What is required. Can you output the records below exactly as they are written?

-.-.-

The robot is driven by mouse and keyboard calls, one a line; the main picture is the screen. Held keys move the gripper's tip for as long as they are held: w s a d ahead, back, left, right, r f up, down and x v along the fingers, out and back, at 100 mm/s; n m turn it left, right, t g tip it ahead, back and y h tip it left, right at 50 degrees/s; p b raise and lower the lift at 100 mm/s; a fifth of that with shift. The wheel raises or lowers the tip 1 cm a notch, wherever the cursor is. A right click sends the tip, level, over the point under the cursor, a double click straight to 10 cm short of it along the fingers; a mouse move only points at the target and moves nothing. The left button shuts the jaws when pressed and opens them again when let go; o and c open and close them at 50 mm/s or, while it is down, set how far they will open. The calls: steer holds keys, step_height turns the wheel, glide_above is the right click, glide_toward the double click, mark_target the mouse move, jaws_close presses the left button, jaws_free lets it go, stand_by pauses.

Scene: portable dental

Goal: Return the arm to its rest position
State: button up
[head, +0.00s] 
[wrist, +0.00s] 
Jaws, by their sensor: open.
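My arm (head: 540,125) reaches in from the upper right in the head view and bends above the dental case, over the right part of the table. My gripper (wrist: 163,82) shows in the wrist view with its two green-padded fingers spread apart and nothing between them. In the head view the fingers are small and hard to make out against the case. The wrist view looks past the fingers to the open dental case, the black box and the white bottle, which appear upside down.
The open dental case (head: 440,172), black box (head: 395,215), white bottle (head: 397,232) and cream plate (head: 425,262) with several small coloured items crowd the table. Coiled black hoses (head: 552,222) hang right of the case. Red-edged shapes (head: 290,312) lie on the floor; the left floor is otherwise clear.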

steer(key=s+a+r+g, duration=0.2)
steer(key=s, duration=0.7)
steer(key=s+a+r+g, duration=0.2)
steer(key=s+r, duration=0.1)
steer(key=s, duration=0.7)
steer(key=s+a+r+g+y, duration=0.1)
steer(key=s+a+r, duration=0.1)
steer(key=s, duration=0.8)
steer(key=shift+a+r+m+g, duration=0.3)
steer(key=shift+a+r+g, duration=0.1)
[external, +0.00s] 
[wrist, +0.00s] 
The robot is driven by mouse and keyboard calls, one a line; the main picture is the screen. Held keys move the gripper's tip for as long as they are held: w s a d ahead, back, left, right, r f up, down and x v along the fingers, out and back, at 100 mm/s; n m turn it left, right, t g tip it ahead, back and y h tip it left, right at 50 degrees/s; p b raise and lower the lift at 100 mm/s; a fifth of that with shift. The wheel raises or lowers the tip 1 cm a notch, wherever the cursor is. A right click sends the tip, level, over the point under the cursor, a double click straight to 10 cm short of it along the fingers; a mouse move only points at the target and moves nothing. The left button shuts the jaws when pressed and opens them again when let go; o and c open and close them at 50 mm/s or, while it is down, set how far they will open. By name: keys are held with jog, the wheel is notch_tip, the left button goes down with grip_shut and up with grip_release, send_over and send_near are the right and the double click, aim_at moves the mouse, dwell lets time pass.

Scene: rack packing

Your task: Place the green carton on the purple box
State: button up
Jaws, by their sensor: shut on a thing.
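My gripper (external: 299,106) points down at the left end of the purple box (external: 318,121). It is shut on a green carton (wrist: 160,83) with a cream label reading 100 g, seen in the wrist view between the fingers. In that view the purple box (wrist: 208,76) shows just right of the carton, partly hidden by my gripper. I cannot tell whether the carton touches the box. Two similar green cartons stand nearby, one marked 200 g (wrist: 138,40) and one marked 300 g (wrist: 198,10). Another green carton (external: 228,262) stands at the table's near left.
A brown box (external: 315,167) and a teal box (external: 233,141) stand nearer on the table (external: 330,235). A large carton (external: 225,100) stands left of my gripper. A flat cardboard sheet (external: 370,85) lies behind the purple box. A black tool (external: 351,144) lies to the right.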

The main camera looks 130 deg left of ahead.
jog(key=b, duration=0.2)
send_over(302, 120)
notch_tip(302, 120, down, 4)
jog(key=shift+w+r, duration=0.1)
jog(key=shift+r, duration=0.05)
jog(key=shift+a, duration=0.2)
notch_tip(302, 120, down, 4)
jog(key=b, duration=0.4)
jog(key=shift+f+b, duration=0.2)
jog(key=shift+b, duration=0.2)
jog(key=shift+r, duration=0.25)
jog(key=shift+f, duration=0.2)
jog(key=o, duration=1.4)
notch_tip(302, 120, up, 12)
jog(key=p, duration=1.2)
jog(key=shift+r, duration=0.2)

-.-.-

The answer.
The robot is driven by mouse and keyboard calls, one a line; the main picture is the screen. Held keys move the gripper's tip for as long as they are held: w s a d ahead, back, left, right, r f up, down and x v along the fingers, out and back, at 100 mm/s; n m turn it left, right, t g tip it ahead, back and y h tip it left, right at 50 degrees/s; p b raise and lower the lift at 100 mm/s; a fifth of that with shift. The wheel raises or lowers the tip 1 cm a notch, wherever the cursor is. A right click sends the tip, level, over the point under the cursor, a double click straight to 10 cm short of it along the fingers; a mouse move only points at the target and moves nothing. The left button shuts the jaws when pressed and opens them again when let go; o and c open and close them at 50 mm/s or, while it is down, set how far they will open. The calls: steer holds keys, step_height turns the wheel, glide_above is the right click, glide_toward the double click, mark_target the mouse move, jaws_close presses the left button, jaws_free lets it go, stand_by pauses.

Scene: portable dental

Goal: Return the arm to its rest position
State: button up
[head, +0.00s] 
[wrist, +0.00s] 
Jaws, by their sensor: open.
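My arm (head: 540,125) reaches in from the upper right in the head view and bends above the dental case, over the right part of the table. My gripper (wrist: 163,82) shows in the wrist view with its two green-padded fingers spread apart and nothing between them. In the head view the fingers are small and hard to make out against the case. The wrist view looks past the fingers to the open dental case, the black box and the white bottle, which appear upside down.
The open dental case (head: 440,172), black box (head: 395,215), white bottle (head: 397,232) and cream plate (head: 425,262) with several small coloured items crowd the table. Coiled black hoses (head: 552,222) hang right of the case. Red-edged shapes (head: 290,312) lie on the floor; the left floor is otherwise clear.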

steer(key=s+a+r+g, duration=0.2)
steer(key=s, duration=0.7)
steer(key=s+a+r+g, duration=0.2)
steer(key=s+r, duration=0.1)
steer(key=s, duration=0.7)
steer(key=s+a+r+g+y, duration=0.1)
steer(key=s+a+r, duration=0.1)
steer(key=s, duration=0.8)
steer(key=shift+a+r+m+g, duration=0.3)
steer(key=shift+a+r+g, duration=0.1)
[external, +0.00s] 
[wrist, +0.00s] 
The robot is driven by mouse and keyboard calls, one a line; the main picture is the screen. Held keys move the gripper's tip for as long as they are held: w s a d ahead, back, left, right, r f up, down and x v along the fingers, out and back, at 100 mm/s; n m turn it left, right, t g tip it ahead, back and y h tip it left, right at 50 degrees/s; p b raise and lower the lift at 100 mm/s; a fifth of that with shift. The wheel raises or lowers the tip 1 cm a notch, wherever the cursor is. A right click sends the tip, level, over the point under the cursor, a double click straight to 10 cm short of it along the fingers; a mouse move only points at the target and moves nothing. The left button shuts the jaws when pressed and opens them again when let go; o and c open and close them at 50 mm/s or, while it is down, set how far they will open. By name: keys are held with jog, the wheel is notch_tip, the left button goes down with grip_shut and up with grip_release, send_over and send_near are the right and the double click, aim_at moves the mouse, dwell lets time pass.

Scene: rack packing

Your task: Place the green carton on the purple box
State: button up
Jaws, by their sensor: shut on a thing.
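My gripper (external: 299,106) points down at the left end of the purple box (external: 318,121). It is shut on a green carton (wrist: 160,83) with a cream label reading 100 g, seen in the wrist view between the fingers. In that view the purple box (wrist: 208,76) shows just right of the carton, partly hidden by my gripper. I cannot tell whether the carton touches the box. Two similar green cartons stand nearby, one marked 200 g (wrist: 138,40) and one marked 300 g (wrist: 198,10). Another green carton (external: 228,262) stands at the table's near left.
A brown box (external: 315,167) and a teal box (external: 233,141) stand nearer on the table (external: 330,235). A large carton (external: 225,100) stands left of my gripper. A flat cardboard sheet (external: 370,85) lies behind the purple box. A black tool (external: 351,144) lies to the right.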

The main camera looks 130 deg left of ahead.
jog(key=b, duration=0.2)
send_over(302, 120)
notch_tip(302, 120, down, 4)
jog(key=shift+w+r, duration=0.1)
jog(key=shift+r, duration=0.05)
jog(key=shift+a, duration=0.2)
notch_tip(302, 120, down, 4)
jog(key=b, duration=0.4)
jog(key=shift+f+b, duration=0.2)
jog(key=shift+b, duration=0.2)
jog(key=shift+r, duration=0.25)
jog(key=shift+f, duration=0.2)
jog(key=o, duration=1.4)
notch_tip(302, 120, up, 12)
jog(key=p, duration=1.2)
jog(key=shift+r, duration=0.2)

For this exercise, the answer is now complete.